**What is expected**
Quote the whole listing word for word. Do not include the pictures.

**Given data**
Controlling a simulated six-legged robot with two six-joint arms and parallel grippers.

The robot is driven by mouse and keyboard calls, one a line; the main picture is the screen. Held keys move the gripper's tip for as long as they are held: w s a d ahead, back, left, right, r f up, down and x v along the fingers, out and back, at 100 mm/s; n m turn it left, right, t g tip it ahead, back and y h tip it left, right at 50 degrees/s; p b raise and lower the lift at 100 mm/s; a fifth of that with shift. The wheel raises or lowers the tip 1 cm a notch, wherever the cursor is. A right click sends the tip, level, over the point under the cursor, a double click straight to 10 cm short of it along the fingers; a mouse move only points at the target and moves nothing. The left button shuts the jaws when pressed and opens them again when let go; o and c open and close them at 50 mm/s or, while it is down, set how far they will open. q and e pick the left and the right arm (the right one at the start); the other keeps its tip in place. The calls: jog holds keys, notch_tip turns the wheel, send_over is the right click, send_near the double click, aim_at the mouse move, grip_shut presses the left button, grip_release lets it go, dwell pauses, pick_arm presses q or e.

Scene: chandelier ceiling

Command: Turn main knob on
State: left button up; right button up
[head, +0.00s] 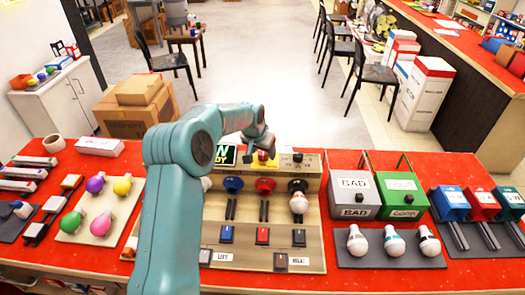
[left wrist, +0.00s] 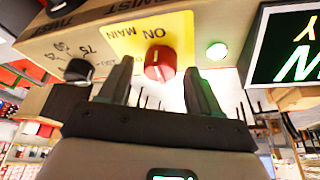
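The main knob (left wrist: 160,64) is red and sits on a yellow plate (left wrist: 125,38) marked "ON MAIN". The left wrist view shows this label upside down. My left gripper (left wrist: 158,72) is open, its two dark fingers on either side of the knob, with a visible gap on each side. A round light (left wrist: 217,50) beside the plate glows green. In the head view my left gripper (head: 262,148) is at the back of the control panel (head: 312,183) and partly hides the knob area. My right gripper is not in view.
A black knob (left wrist: 78,71) with a number scale sits beside the yellow plate. A lit screen (left wrist: 290,48) with green text is on the other side. Bulbs, switches and BAD (head: 352,196) and GOOD (head: 402,194) boxes stand on the red table (head: 465,268).

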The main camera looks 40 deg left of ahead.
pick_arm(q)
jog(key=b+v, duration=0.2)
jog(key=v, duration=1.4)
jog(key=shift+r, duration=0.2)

**Exercise response**
Controlling a simulated six-legged robot with two six-joint arms and parallel grippers.

The robot is driven by mouse and keyboard calls, one a line; the main picture is the screen. Held keys move the gripper's tip for as long as they are held: w s a d ahead, back, left, right, r f up, down and x v along the fingers, out and back, at 100 mm/s; n m turn it left, right, t g tip it ahead, back and y h tip it left, right at 50 degrees/s; p b raise and lower the lift at 100 mm/s; a fifth of that with shift. The wheel raises or lowers the tip 1 cm a notch, wherever the cursor is. A right click sends the tip, level, over the point under the cursor, a double click straight to 10 cm short of it along the fingers; a mouse move only points at the target and moves nothing. The left button shuts the jaws when pressed and opens them again when let go; o and c open and close them at 50 mm/s or, while it is down, set how far they will open. q and e pick the left and the right arm (the right one at the start); the other keeps its tip in place. The calls: jog holds keys, notch_tip turns the wheel, send_over is the right click, send_near the double click, aim_at the mouse move, grip_shut presses the left button, grip_release lets it go, dwell pauses, pick_arm presses q or e.

Scene: chandelier ceiling

Command: Turn main knob on
State: left button up; right button up
[head, +0.00s] 
[left wrist, +0.00s] 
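The main knob (left wrist: 160,64) is red and sits on a yellow plate (left wrist: 125,38) marked "ON MAIN". The left wrist view shows this label upside down. My left gripper (left wrist: 158,72) is open, its two dark fingers on either side of the knob, with a visible gap on each side. A round light (left wrist: 217,50) beside the plate glows green. In the head view my left gripper (head: 262,148) is at the back of the control panel (head: 312,183) and partly hides the knob area. My right gripper is not in view.
A black knob (left wrist: 78,71) with a number scale sits beside the yellow plate. A lit screen (left wrist: 290,48) with green text is on the other side. Bulbs, switches and BAD (head: 352,196) and GOOD (head: 402,194) boxes stand on the red table (head: 465,268).

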The main camera looks 40 deg left of ahead.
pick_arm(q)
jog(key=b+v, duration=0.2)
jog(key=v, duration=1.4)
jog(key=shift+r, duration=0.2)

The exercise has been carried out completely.